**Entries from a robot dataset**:
★ ★ ★ ★ ★

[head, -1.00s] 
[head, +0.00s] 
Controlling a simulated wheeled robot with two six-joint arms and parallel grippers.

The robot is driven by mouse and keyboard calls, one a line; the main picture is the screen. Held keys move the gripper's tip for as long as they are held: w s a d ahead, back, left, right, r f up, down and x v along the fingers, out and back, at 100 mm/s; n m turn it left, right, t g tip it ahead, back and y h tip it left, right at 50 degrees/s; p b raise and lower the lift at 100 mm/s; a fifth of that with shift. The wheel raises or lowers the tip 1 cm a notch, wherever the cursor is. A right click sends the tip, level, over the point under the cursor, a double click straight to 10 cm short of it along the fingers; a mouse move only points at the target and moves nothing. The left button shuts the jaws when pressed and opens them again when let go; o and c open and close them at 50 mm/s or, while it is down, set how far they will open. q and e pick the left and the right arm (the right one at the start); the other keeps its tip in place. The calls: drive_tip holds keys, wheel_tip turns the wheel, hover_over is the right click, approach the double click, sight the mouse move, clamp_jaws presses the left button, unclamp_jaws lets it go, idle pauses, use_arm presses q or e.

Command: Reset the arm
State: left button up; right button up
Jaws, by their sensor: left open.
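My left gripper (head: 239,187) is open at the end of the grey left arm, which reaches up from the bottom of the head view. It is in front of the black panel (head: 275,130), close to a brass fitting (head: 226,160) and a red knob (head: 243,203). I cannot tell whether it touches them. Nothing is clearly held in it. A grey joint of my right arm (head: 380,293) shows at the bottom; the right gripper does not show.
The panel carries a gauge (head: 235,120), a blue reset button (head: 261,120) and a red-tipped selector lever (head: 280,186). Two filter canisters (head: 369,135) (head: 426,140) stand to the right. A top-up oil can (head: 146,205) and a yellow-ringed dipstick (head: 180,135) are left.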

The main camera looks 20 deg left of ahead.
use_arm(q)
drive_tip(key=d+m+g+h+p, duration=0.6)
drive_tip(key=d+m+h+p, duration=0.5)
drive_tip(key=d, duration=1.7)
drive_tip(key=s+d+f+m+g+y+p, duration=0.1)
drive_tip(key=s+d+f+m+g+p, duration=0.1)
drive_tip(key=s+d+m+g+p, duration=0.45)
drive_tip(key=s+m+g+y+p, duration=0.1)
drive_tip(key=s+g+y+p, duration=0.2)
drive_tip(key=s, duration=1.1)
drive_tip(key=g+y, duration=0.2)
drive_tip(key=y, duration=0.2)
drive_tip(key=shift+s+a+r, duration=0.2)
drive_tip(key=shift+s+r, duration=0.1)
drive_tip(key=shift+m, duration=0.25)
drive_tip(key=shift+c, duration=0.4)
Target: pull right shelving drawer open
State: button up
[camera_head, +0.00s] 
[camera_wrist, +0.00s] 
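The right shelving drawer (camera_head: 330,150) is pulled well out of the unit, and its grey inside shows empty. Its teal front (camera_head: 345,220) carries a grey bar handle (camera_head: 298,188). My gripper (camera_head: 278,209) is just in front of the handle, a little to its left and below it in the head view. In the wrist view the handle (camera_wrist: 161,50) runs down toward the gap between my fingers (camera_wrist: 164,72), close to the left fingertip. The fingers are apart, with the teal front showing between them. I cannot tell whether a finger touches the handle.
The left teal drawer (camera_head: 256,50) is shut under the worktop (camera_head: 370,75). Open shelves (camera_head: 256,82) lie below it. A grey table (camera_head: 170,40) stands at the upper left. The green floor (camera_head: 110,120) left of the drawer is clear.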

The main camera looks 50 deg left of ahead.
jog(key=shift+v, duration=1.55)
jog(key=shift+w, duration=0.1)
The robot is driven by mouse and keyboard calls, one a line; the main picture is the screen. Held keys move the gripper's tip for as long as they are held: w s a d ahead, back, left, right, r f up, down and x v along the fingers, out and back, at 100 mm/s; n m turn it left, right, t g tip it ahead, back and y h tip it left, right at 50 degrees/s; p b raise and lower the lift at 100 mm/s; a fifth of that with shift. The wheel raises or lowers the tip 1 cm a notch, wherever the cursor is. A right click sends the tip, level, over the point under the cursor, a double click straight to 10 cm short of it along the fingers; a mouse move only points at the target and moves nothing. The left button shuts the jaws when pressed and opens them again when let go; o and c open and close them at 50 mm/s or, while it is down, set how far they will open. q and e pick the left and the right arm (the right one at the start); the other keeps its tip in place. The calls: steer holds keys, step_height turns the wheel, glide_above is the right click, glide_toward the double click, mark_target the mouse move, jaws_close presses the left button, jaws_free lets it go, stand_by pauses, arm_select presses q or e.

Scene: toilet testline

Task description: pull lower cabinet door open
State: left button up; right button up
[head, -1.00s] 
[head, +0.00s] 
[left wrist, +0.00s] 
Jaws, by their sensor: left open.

★ ★ ★ ★ ★

**Stated exercise**:
Here, the records must be output exactly and in full.

**Expected output**:
[head, -1.00s] 
[head, +0.00s] 
Controlling a simulated wheeled robot with two six-joint arms and parallel grippers.

The robot is driven by mouse and keyboard calls, one a line; the main picture is the screen. Held keys move the gripper's tip for as long as they are held: w s a d ahead, back, left, right, r f up, down and x v along the fingers, out and back, at 100 mm/s; n m turn it left, right, t g tip it ahead, back and y h tip it left, right at 50 degrees/s; p b raise and lower the lift at 100 mm/s; a fifth of that with shift. The wheel raises or lowers the tip 1 cm a notch, wherever the cursor is. A right click sends the tip, level, over the point under the cursor, a double click straight to 10 cm short of it along the fingers; a mouse move only points at the target and moves nothing. The left button shuts the jaws when pressed and opens them again when let go; o and c open and close them at 50 mm/s or, while it is down, set how far they will open. q and e pick the left and the right arm (the right one at the start); the other keeps its tip in place. The calls: drive_tip holds keys, wheel_tip turns the wheel, hover_over is the right click, approach the double click, sight the mouse move, clamp_jaws presses the left button, unclamp_jaws lets it go, idle pauses, use_arm presses q or e.

Command: Reset the arm
State: left button up; right button up
Jaws, by their sensor: left open.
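My left gripper (head: 239,187) is open at the end of the grey left arm, which reaches up from the bottom of the head view. It is in front of the black panel (head: 275,130), close to a brass fitting (head: 226,160) and a red knob (head: 243,203). I cannot tell whether it touches them. Nothing is clearly held in it. A grey joint of my right arm (head: 380,293) shows at the bottom; the right gripper does not show.
The panel carries a gauge (head: 235,120), a blue reset button (head: 261,120) and a red-tipped selector lever (head: 280,186). Two filter canisters (head: 369,135) (head: 426,140) stand to the right. A top-up oil can (head: 146,205) and a yellow-ringed dipstick (head: 180,135) are left.

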The main camera looks 20 deg left of ahead.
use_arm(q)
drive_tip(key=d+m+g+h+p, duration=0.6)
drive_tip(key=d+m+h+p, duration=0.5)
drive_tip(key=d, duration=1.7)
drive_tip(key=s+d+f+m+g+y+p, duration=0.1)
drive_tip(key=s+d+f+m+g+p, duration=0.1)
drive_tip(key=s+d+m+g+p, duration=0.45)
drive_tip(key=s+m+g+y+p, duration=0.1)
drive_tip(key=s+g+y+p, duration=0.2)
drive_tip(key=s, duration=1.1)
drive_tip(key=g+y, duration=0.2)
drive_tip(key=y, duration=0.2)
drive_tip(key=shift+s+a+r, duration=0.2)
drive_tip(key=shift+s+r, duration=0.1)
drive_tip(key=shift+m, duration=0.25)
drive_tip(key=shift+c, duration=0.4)
Target: pull right shelving drawer open
State: button up
[camera_head, +0.00s] 
[camera_wrist, +0.00s] 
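The right shelving drawer (camera_head: 330,150) is pulled well out of the unit, and its grey inside shows empty. Its teal front (camera_head: 345,220) carries a grey bar handle (camera_head: 298,188). My gripper (camera_head: 278,209) is just in front of the handle, a little to its left and below it in the head view. In the wrist view the handle (camera_wrist: 161,50) runs down toward the gap between my fingers (camera_wrist: 164,72), close to the left fingertip. The fingers are apart, with the teal front showing between them. I cannot tell whether a finger touches the handle.
The left teal drawer (camera_head: 256,50) is shut under the worktop (camera_head: 370,75). Open shelves (camera_head: 256,82) lie below it. A grey table (camera_head: 170,40) stands at the upper left. The green floor (camera_head: 110,120) left of the drawer is clear.

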The main camera looks 50 deg left of ahead.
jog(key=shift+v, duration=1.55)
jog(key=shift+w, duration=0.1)
The robot is driven by mouse and keyboard calls, one a line; the main picture is the screen. Held keys move the gripper's tip for as long as they are held: w s a d ahead, back, left, right, r f up, down and x v along the fingers, out and back, at 100 mm/s; n m turn it left, right, t g tip it ahead, back and y h tip it left, right at 50 degrees/s; p b raise and lower the lift at 100 mm/s; a fifth of that with shift. The wheel raises or lowers the tip 1 cm a notch, wherever the cursor is. A right click sends the tip, level, over the point under the cursor, a double click straight to 10 cm short of it along the fingers; a mouse move only points at the target and moves nothing. The left button shuts the jaws when pressed and opens them again when let go; o and c open and close them at 50 mm/s or, while it is down, set how far they will open. q and e pick the left and the right arm (the right one at the start); the other keeps its tip in place. The calls: steer holds keys, step_height turns the wheel, glide_above is the right click, glide_toward the double click, mark_target the mouse move, jaws_close presses the left button, jaws_free lets it go, stand_by pauses, arm_select presses q or e.

Scene: toilet testline

Task description: pull lower cabinet door open
State: left button up; right button up
[head, -1.00s] 
[head, +0.00s] 
[left wrist, +0.00s] 
Jaws, by their sensor: left open.

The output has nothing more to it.